Watch, Listen, and Read
by David Goodwin
A Turn Toward Truth,
Goodness, and Beauty
If Britney Spears, Lindsay Lohan, and Miley Cyrus embody the seedier side of Disney’s entertainment empire, we might wonder at a recent development in the Disney princess franchise. Just when it seemed that Disney would never cease turning to preachy characters like Pocahontas and Mulan, we can see a hint that “classical values” still sell.
The most recent additions to the collection double down on Disney’s original cache—Western stories that inspire truth, goodness, and beauty. In fact, you might say that four of Disney’s recent works surpass iconic originals like Snow White.
St. Augustine, after St. Paul, points to the classical standards of truth, goodness, and beauty as a reflection of God’s universal imprint on humanity, regardless of their source. If Disney’s pre-teen audience is anything, it is teeming with the imprint of God that is evident on every human soul. So, it’s no wonder that little girls, little boys, and their parents see something attractive in a few releases from Disney in recent years. And, the box office says they’re demanding more.

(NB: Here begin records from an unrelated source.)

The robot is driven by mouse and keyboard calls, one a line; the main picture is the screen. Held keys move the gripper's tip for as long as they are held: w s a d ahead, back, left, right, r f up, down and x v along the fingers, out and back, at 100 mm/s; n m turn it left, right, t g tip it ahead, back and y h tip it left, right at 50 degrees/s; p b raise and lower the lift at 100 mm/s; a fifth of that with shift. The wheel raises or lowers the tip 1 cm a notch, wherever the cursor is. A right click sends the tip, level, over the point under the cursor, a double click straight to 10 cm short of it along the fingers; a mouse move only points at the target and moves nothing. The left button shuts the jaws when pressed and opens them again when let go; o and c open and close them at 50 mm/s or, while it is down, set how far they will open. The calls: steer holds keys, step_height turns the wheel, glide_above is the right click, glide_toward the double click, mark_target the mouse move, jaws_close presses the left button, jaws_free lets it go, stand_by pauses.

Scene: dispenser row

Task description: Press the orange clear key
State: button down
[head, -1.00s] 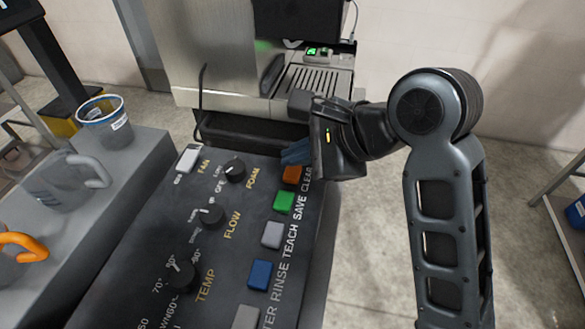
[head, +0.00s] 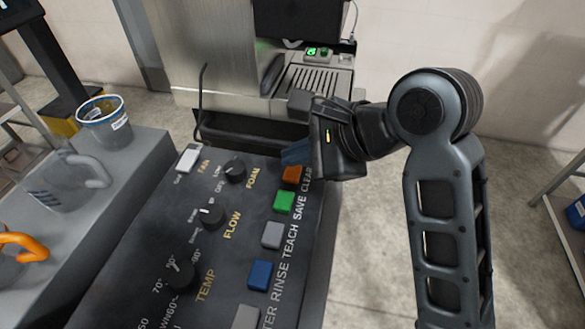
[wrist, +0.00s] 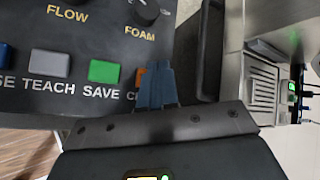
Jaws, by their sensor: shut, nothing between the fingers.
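The orange clear key (head: 292,174) is the last key at the far end of the row on the dark control panel (head: 150,235). My gripper (head: 294,154) is shut and empty, its blue fingertips right beside the key's far edge in the head view. In the wrist view the shut blue fingers (wrist: 157,86) cover most of the orange key (wrist: 140,76) and part of its label; only its left edge shows. I cannot tell whether the fingertips touch the key.
The green save key (head: 284,202), grey teach key (head: 272,235) and blue rinse key (head: 260,275) follow toward me. Foam (head: 234,172) and flow (head: 211,216) knobs stand to the left. A metal machine (head: 225,80) stands behind the panel. Cups stand on a left-hand ledge.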

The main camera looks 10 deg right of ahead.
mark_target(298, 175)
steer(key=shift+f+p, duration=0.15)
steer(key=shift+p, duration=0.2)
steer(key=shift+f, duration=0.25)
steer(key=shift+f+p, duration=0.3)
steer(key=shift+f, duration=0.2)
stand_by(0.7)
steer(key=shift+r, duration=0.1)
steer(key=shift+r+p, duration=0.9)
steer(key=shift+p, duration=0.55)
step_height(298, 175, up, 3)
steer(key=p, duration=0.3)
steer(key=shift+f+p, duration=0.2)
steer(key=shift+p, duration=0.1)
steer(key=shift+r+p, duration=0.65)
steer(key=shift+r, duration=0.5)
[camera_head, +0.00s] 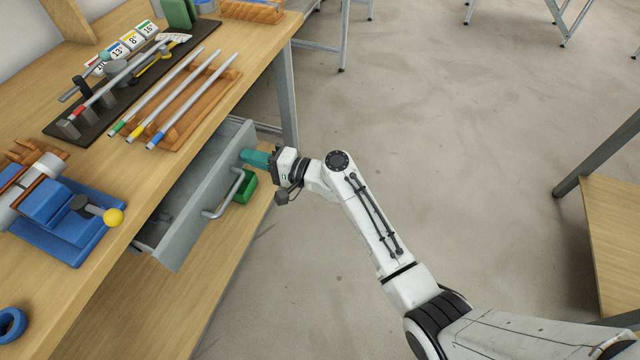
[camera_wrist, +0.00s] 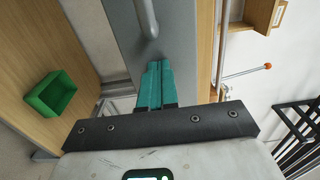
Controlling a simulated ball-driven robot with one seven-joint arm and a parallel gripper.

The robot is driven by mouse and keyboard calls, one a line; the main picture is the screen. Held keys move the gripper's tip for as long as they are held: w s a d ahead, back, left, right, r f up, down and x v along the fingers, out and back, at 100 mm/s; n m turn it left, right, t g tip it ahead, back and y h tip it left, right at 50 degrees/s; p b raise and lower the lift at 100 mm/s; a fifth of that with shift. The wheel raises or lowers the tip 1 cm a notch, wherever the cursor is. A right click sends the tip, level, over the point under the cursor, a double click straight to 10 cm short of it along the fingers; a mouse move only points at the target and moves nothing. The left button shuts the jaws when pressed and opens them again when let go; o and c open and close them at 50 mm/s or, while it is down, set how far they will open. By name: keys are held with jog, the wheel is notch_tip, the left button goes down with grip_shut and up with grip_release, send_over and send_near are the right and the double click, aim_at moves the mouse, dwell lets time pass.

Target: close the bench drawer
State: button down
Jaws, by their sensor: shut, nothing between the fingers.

The first hint of this new course came in Disney’s 2010 release of Tangled. Rapunzel lacks a sword or feminist machismo. Sure, she has a perky and determined way about her. But, her tools are a paintbrush and a frying pan—a breath of truth in an age when we’re expected to believe that a 90-pound girl with martial arts training can thwart a posse of bad guys. Or that she should. And, it’s even more refreshing to see Rapunzel’s strength of vision and her ability to adorn her world with beauty as she paints the walls (and just about everything else) in her tower prison.
Truth is served up as a dish of ironic humor for Disney in the 2013 film Frozen. “Hang on. You mean to tell me you got engaged to someone you just met?... Did your parents ever warn you about strangers?” comes the voice of Kristoff, dismayed that Anna has become engaged after she experiences Disney’s signature theme—love at first sight. “Hans is not a stranger,” Anna replies. “Oh yeah? What’s his last name?” “Uhh, Of-the-Southern- Isles?” she replies. The two go back and forth to show the foolishness of ideas about love that, while they may have been the bread-and-butter of Disney’s past princess stories, just aren’t true to life.
In both the 2012 release of Brave and in Frozen, we see the reemergence of traditional goodness. Brave’s Merida rebels against her mother; a scene that evokes an expectation of “here we go again”— another Disney lesson on the wisdom of youthful independence. But there is something different this time. Not only is Queen Elinor an uncommonly wise adult for this genre but, in the end, it is Merida’s repair of the tapestry, which she had cut apart in a fit of independence, that restores the kingdom. Fate, and our responsibility within the family, is evident to Christians who understand how God’s will is woven into life’s tapestry.
The most captivating and stark example of goodness and beauty cannot be missed in the 2015 release of Cinderella. Disney returns to its roots with a twist toward goodness, thanks to the artistry of director Kenneth Branagh. Rather than recast Cinderella to “reflect diversity” or reset her values as independent and self-sufficient, he chooses to give her two simple virtues—courage and kindness. Cinderella reflects an inner fusion of goodness and beauty, thanks to excellent casting and Branagh’s finesse.
In the moment of triumph, rather than a pow-to-the-face as we see in Frozen, she gracefully says, “I forgive you.” One can almost see the reflection of Christ and his church in the prince and princess, as in the origin of these stories, pre-Disney. Of course, great authors like George MacDonald do a much better job. If you have not read The Light Princess or The Princess and Curdie to your children, there’s still time—even if they’re in college.
Beauty in these films has seen a real upgrade. From the inspired tapestries and patterns of Celtic and Norwegian textiles, to the symphonic music influenced by original folk tunes, to landscapes and castles with elegant detail, these films deliver. But this beauty also imprints on our children. While modern art is locked in a museum, proud to be displayed as “art for art’s sake,” these visionary creations do what art has historically done—they fulfill a purpose and do it with truth, goodness, and beauty.
Has Disney turned over a new leaf? Probably not. Capitalism corrects those who drift too far from what attracts the most discriminating of critics—eight-year-olds. So, for the time, Disney has returned to what works because it’s worth a buck or two. Unfortunately, capitalism also rewards the shallow and hedonistic excesses of Disney’s teen programming. Thus, we get the wrecks of teen stars who embody lies, vice, and ugliness. Disney’s turn toward the more traditional princess themes has already brought criticism from progressives and feminists. And when pressure comes from the powerful elite, we’ll eventually be back to preachy postmodern dullness. But while the sun is out, enjoy it. These four films are far from perfect, or Christian. But they certainly reflect some Christian truth, goodness, and beauty that we can enjoy with our kids.
Take time to talk about it afterward—and remember to read some George MacDonald. While you’re at it, watch Branagh’s screen version of Shakespeare’s Henry V.